Örgütsel, politik ve ahlaki savrulmalar derinliğin sığlığa, yeninin eskiye, örgütlü olanın örgütsüzlüğe yenildiği eşiklerdir. Demokratik siyaset ilkesi, barış ilkesi, yurt ilkesi, kadın ilkesi, emek ilkesi, demokrasi ilkesi ile hareket etmek yolu büyütmek savrulmaya baş etmek mümkündür. Eziyet, acı, eşitsizlik, esaret egemen tarafından üretildiği sürece barış ve direnişe karşı argümanlar üretilmez; tam aksine barış ve direniş yeniden yeniden kurulur.
Toplumsuz bir siyaset başarılı olamaz. Toplumsuz siyasette ne barış, ne yurt, ne de başka bir şey olur.

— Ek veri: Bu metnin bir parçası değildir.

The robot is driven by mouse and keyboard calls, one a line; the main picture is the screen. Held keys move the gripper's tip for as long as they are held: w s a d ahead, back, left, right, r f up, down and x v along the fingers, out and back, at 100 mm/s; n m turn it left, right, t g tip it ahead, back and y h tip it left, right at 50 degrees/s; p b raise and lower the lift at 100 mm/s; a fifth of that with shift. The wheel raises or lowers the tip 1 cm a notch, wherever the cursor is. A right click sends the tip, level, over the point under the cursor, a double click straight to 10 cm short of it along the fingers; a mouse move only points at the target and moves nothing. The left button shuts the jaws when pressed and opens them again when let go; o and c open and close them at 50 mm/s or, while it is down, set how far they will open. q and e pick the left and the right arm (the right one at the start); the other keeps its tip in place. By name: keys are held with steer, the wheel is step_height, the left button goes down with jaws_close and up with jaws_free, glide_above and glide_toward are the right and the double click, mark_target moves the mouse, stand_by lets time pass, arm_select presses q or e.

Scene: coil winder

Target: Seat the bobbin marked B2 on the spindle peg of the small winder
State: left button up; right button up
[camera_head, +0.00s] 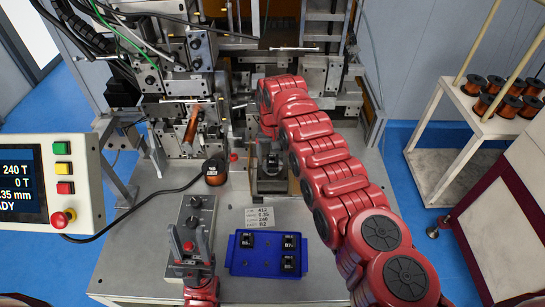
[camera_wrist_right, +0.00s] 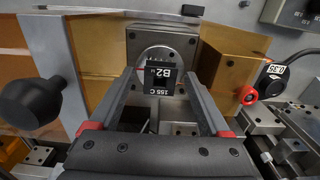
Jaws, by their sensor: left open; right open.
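The bobbin marked B2 (camera_wrist_right: 160,78), black with a white label, is in front of a round metal plate (camera_wrist_right: 157,54) of the small winder in the right wrist view. The peg itself is hidden behind the bobbin, so how deep it sits cannot be told. My right gripper (camera_wrist_right: 160,82) is open, its two fingers on either side of the bobbin with narrow gaps. In the head view my right gripper (camera_head: 268,158) reaches the winder, largely covered by my arm. My left gripper (camera_head: 189,240) is open and empty above the front of the table, left of the tray.
A blue tray (camera_head: 238,266) holds several dark bobbins, its front left place empty. A card (camera_head: 260,217) lies behind it. A grey control box (camera_head: 190,217) and a screen panel (camera_head: 45,185) are left. In the right wrist view, tan guards flank the plate and a black knob (camera_wrist_right: 32,103) stands left.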

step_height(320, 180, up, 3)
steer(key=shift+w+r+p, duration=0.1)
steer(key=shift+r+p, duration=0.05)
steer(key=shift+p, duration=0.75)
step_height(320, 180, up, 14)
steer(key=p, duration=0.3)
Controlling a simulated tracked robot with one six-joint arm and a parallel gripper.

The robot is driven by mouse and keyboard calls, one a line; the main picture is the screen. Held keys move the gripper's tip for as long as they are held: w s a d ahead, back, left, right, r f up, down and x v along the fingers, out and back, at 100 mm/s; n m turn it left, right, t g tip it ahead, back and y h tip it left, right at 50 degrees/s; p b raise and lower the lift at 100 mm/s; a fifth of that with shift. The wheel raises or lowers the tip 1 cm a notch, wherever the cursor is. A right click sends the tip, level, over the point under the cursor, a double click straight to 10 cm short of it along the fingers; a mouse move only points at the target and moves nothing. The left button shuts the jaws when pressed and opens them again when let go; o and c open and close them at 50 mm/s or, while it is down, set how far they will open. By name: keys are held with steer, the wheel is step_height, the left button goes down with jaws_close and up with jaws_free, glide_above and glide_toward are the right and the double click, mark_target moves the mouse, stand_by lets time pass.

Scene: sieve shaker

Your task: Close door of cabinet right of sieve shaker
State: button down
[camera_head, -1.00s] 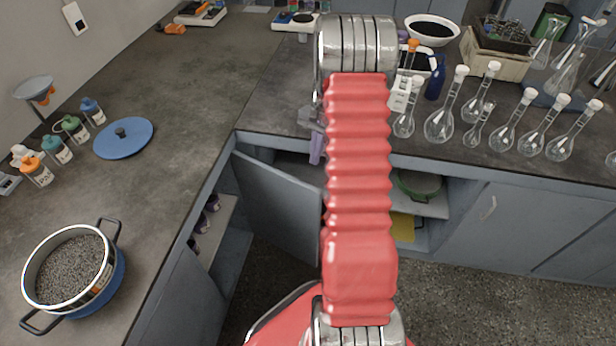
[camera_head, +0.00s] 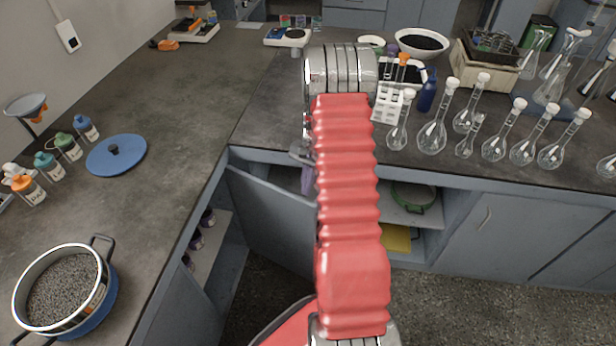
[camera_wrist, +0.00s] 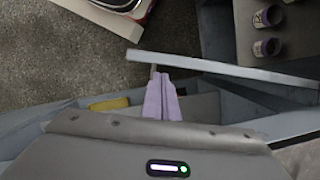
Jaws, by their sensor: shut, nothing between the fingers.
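The grey-blue cabinet door (camera_head: 268,215) stands open at the inner corner of the benches. In the wrist view its edge (camera_wrist: 220,69) runs across the upper right, with its free end near the middle. My gripper (camera_wrist: 160,78), with pale purple fingers, is shut and empty. Its tips are close to the door's free end, on the cabinet side; I cannot tell if they touch. In the head view my gripper (camera_head: 307,179) is mostly hidden behind my red arm, which also covers the door's right part. A sieve-like pan of grey grains (camera_head: 66,290) stands on the left bench.
Open shelves hold purple-topped jars (camera_wrist: 267,47) and a green bowl (camera_head: 415,197). A closed cabinet front (camera_head: 490,230) is on the right. Glass flasks (camera_head: 435,130) crowd the right bench. Clear speckled floor (camera_head: 440,300) lies in front.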

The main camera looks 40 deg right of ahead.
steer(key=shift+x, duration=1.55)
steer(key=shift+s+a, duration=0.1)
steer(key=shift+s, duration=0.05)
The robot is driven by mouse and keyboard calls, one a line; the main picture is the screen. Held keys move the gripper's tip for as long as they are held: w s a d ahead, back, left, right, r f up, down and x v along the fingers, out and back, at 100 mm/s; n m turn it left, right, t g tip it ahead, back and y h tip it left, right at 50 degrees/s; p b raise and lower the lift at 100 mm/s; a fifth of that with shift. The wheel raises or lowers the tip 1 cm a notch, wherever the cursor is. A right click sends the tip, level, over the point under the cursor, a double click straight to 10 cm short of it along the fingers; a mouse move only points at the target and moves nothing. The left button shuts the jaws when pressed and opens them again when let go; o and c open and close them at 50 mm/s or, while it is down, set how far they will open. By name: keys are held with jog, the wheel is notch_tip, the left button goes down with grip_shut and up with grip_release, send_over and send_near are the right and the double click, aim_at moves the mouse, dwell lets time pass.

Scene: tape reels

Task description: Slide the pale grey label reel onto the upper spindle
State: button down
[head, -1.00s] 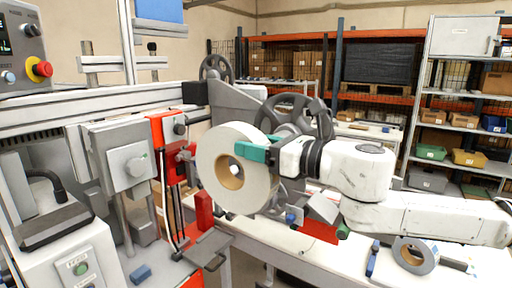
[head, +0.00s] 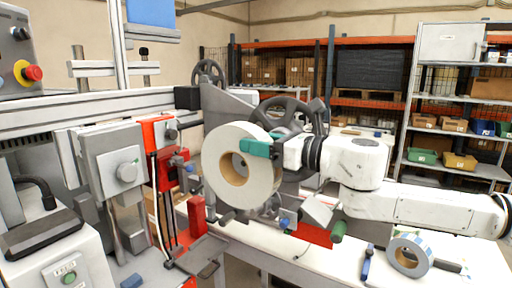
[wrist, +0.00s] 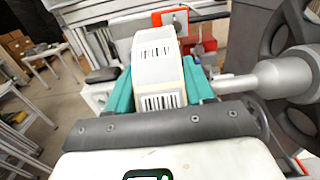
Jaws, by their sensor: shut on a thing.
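The pale grey label reel (head: 215,158), a thick white disc with a tan core, stands on edge in the head view. My gripper (head: 258,148) is shut on it, teal fingers pressing its sides near the upper right. In the wrist view the reel (wrist: 156,62) shows barcode labels on its rim between the teal fingers. A grey metal shaft with a wider cone (wrist: 285,76) reaches from a dark spoked wheel just right of the reel. The reel is apart from that shaft's tip in depth, by how much I cannot tell. Which spindle this is cannot be told.
A dark handwheel (head: 285,112) stands behind the reel. A red-and-grey machine head (head: 118,165) is at the left. Shelves (head: 470,100) stand behind.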

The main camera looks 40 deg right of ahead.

Toplumsuz siyasetin panzehiri ise tüm farklılıklarıyla birlikte, herkesin eşit ölçüde katılımcı olabileceği ve haklarını özgürce kullanabileceği demokratik toplumdur.
Kaldı ki tüm dünyada hızla kaybettiğimiz demokrasiyi savunmak zorundayız. Bu nedenle farklı mahallelerin, farklı sorun alanlarının ortak ilkesi demokrasi olmalı. Herkesin herkesi şöyle veya böyle kabul ettiği, herkesin herkese insan olduğu tek düzen demokratik düzendir. Sokağa inen inmeyen, iktidar ya da muhalefet yanlısı, endişeli veya umutlu olan, korumak isteyen ya da değiştirmek isteyen herkes için buluşma zemini yurdun agorası diyebileceğimiz demokratik toplum zeminleridir.